[Rows about robot tasks]
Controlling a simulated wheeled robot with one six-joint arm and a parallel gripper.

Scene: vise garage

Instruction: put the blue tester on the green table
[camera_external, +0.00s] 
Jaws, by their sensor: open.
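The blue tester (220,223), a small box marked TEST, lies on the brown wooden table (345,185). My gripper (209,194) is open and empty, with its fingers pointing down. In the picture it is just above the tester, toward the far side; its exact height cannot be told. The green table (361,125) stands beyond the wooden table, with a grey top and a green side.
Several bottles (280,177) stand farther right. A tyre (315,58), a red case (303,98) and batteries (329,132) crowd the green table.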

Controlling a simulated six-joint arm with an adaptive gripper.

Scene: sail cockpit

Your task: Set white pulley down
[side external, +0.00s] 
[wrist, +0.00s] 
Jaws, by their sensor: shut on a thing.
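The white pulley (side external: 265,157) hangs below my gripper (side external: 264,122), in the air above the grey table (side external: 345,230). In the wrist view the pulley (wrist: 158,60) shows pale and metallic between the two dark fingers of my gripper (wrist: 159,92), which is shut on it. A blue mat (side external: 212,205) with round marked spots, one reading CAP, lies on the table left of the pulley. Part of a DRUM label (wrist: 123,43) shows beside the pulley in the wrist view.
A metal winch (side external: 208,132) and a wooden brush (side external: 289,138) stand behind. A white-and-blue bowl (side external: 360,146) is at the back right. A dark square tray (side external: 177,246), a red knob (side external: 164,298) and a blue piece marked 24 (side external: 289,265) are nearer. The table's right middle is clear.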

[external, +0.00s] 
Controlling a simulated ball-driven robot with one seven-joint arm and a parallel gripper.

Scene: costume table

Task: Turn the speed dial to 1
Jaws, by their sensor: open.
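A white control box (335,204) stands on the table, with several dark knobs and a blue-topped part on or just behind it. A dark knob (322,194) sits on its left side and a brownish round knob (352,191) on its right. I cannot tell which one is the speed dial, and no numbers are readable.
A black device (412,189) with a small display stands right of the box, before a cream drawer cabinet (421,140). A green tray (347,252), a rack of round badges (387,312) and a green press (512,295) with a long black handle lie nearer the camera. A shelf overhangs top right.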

● Your instructions
Pick out the lines containing the word "parallel" and show them.

● Result of the task
Controlling a simulated wheeled robot with one six-joint arm and a parallel gripper.
Controlling a simulated ball-driven robot with one seven-joint arm and a parallel gripper.

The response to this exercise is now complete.